2. We could all pick our own toppings (my favorite was black olives).
3. It was pizza, but on an English muffin! How wacky and exciting!
This was my thought process as a 7 year old, but I still have similar feelings. I still get to pick all the toppings myself (because I’m the cook, and that’s part of the deal), but I’ve now graduated from English muffin base to cauliflower crust.
Maybe just as wacky, and definitely still exciting.
When I first had the idea for this pizza, I knew that I wanted it to include pineapple… partly for the excuse to buy one and have it sit in my kitchen for a day or two.
I mean, look at that thing. I feel like pineapples just gives off happy, tropical vibes.
And when it sits in your kitchen for a few days, it’s like a pineapple air freshener.
The best!
This particular pineapple served double duty as kitchen air freshener, and then (more importantly) cauliflower crust pizza topping.
It had a seat right next to one of it’s favorite food friends, the ham.
Prosciutto, to be specific. In my opinion, Prosciutto was made to be eaten with fruit, and pineapple is no exception. I love prosciutto uncooked, but when you add it to a hot oven and let it hang out for a few minutes it gets salty and crunchy… like fancy bacon.
The heat totally transforms it, and adds that crunchy texture that is so good.
I grabbed some roasted red peppers from the olive bar at the grocery store, and my husband was super proud to see that they came from Greece. He circled the bar of olives and antipasto items with a huge grin on his face. “These are all from Greece!”
If it’s Greek, it’s good. So naturally he approved of this topping as well.
And the cauliflower crust. Don’t for a second doubt the versatility of the cauliflower. It gets pulverized, then hits a hot pan with a little garlic and few other pizza familiars.

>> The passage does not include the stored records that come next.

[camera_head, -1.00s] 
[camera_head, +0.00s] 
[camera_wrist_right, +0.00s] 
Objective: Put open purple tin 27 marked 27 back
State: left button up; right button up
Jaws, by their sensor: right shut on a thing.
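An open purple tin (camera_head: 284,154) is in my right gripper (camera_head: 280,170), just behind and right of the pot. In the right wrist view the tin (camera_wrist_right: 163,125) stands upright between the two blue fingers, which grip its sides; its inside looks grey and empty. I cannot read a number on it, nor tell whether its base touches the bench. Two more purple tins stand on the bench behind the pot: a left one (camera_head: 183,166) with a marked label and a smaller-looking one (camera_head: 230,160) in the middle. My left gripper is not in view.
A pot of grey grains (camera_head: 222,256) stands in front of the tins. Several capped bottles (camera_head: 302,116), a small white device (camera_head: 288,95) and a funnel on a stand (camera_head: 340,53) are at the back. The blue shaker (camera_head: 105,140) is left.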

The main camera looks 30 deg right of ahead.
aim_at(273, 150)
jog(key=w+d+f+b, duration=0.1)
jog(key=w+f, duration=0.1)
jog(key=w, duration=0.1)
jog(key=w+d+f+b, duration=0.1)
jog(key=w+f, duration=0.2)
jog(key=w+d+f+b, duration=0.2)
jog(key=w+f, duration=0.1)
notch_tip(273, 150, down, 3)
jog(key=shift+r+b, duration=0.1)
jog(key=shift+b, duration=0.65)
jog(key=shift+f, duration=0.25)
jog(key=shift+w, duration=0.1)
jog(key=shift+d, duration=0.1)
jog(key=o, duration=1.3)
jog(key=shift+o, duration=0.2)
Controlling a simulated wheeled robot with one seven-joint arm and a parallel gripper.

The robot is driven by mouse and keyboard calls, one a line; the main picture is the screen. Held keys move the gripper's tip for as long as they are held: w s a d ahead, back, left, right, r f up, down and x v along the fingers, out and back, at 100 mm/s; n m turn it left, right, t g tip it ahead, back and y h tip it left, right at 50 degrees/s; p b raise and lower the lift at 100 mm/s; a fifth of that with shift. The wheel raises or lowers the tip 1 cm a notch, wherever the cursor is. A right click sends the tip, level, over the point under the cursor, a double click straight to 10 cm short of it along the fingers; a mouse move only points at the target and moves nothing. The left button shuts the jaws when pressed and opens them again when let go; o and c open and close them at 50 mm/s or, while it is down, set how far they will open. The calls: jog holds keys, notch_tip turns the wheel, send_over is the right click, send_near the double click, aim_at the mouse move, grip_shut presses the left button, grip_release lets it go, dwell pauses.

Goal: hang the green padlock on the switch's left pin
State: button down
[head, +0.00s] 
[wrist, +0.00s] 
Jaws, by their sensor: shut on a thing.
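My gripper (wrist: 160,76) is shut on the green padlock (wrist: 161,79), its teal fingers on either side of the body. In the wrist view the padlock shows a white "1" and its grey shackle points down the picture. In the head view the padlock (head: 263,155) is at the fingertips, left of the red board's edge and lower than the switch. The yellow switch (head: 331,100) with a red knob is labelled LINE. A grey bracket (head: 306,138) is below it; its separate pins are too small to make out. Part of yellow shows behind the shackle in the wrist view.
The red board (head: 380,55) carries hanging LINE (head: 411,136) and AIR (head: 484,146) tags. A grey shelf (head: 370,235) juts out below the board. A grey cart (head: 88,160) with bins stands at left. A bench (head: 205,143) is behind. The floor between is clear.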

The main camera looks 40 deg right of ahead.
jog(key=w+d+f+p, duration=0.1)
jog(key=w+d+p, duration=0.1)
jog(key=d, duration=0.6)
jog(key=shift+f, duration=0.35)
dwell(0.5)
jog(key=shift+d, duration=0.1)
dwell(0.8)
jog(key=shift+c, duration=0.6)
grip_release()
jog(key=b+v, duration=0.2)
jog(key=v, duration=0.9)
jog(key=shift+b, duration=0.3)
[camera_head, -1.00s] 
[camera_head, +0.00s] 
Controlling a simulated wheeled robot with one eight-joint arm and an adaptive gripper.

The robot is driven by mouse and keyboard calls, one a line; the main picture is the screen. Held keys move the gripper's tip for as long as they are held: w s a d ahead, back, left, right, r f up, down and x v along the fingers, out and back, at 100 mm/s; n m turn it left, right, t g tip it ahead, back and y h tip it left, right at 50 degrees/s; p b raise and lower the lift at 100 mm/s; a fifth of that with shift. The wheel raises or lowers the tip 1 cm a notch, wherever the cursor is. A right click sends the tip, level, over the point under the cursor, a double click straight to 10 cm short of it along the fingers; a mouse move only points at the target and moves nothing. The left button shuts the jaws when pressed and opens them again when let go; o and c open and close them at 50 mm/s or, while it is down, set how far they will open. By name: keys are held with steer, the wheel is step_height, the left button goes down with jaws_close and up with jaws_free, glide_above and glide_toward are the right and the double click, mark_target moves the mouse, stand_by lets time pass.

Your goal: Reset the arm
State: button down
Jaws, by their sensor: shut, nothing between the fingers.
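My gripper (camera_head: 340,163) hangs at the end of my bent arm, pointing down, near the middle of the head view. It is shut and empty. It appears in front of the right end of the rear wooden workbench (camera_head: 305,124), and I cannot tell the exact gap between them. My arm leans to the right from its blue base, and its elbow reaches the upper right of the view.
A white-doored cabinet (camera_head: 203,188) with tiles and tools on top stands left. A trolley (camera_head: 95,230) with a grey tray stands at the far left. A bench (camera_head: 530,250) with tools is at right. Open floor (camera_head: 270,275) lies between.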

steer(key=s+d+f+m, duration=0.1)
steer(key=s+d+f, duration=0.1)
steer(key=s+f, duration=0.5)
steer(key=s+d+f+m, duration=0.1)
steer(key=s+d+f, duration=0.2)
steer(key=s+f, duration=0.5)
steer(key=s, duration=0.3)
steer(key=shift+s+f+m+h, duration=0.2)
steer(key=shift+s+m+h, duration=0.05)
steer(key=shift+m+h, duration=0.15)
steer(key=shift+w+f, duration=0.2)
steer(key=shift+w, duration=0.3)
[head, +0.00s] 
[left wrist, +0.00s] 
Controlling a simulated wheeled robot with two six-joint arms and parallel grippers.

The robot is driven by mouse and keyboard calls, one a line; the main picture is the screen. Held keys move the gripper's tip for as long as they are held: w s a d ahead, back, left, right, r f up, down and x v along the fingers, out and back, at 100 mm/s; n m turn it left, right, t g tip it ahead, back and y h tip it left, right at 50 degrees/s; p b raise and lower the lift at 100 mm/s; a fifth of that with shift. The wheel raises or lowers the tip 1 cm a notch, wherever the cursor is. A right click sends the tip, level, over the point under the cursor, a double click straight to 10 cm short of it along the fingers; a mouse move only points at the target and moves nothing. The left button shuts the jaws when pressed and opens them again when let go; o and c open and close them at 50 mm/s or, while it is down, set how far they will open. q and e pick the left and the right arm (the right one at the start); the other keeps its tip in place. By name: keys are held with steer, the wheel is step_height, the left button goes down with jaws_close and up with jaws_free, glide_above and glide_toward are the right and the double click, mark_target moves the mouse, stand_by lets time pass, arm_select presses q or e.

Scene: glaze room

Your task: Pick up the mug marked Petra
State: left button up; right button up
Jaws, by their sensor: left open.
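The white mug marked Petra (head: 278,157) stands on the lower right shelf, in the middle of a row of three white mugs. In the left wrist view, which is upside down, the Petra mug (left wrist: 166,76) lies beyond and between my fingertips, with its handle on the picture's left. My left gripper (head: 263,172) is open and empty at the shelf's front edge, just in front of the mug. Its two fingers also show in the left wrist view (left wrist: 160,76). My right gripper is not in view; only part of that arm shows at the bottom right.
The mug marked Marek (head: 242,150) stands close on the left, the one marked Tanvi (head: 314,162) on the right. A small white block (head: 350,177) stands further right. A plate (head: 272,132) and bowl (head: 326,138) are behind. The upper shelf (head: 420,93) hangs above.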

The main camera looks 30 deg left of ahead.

It’s seriously amazing.
And because it’s never a bad idea to squeeze in another veggie, I sauteed up a bit of kale and added that as well.
Picking the toppings is the best part of pizza night, after all.
Ingredients
For the Crust
- 1 medium head of cauliflower (or 3/4 of a large head)
- 1 teaspoon oregano
- 1/4 teaspoon onion powder
- 2 cloves garlic
- 1/4 cup grated parmesean
- 1/2 cup shredded mozzarella
- 1 egg
- 1 tbs + 1 tsp coconut flour, or almond flour
- drizzle of olive oil
- pat of butter
For the Topping
- organic pizza sauce
- shredded mozzarella
- red onion slices
- pineapple chunks
- roasted red pepper
- few slices prosciutto
- 1 cup kale, chopped
Instructions
- Cut florets from head of cauliflower, discard the base. Working in batches, add cauliflower to food processor and pulse until florets are finely shredded. You will need about 3 cups of the "riced" cauliflower.
- In a large pan, heat drizzle of olive oil and pat of butter over medium high heat. Add cauliflower and saute. Add a big pinch of salt, oregano, onion powder.
- Mince garlic and add to cooking cauliflower. Continue to saute for 6-8 minutes.
- Preheat oven to 425.
- Transfer cooked cauliflower to a mixing bowl and allow to cool for 1-2 minutes. Add 1/4 cup of parmesan,1/2 cup of mozzarella, and coconut flour, and one egg.
- Mix to combine all ingredients.
- On a baking sheet, spread out a few pieces of prosciutto.
- Line a baking sheet with parchment paper. Spread cauliflower mixture and shape into pizza crust, making sure the layer is even and about 1/4 inch thick.
- Transfer both pans to oven. Remove the prosciutto after 10 minutes, and continue to cook the crust for another 10-15 minutes. (you want the crust to be golden brown and firm when you lift it a bit off the parchment paper.
- While the crust cooks, saute the kale for a few minutes with a drizzle of olive oil.
- When the crust is done, remove from oven, spread on pizza sauce and sprinkle with mozzarella. Break prosciutto into small pieces and add to pizza. Add the remaining toppings, and return to oven for an additional 5-10 minutes.
- Cut pizza into slices and serve!
No need to give up pizza in January!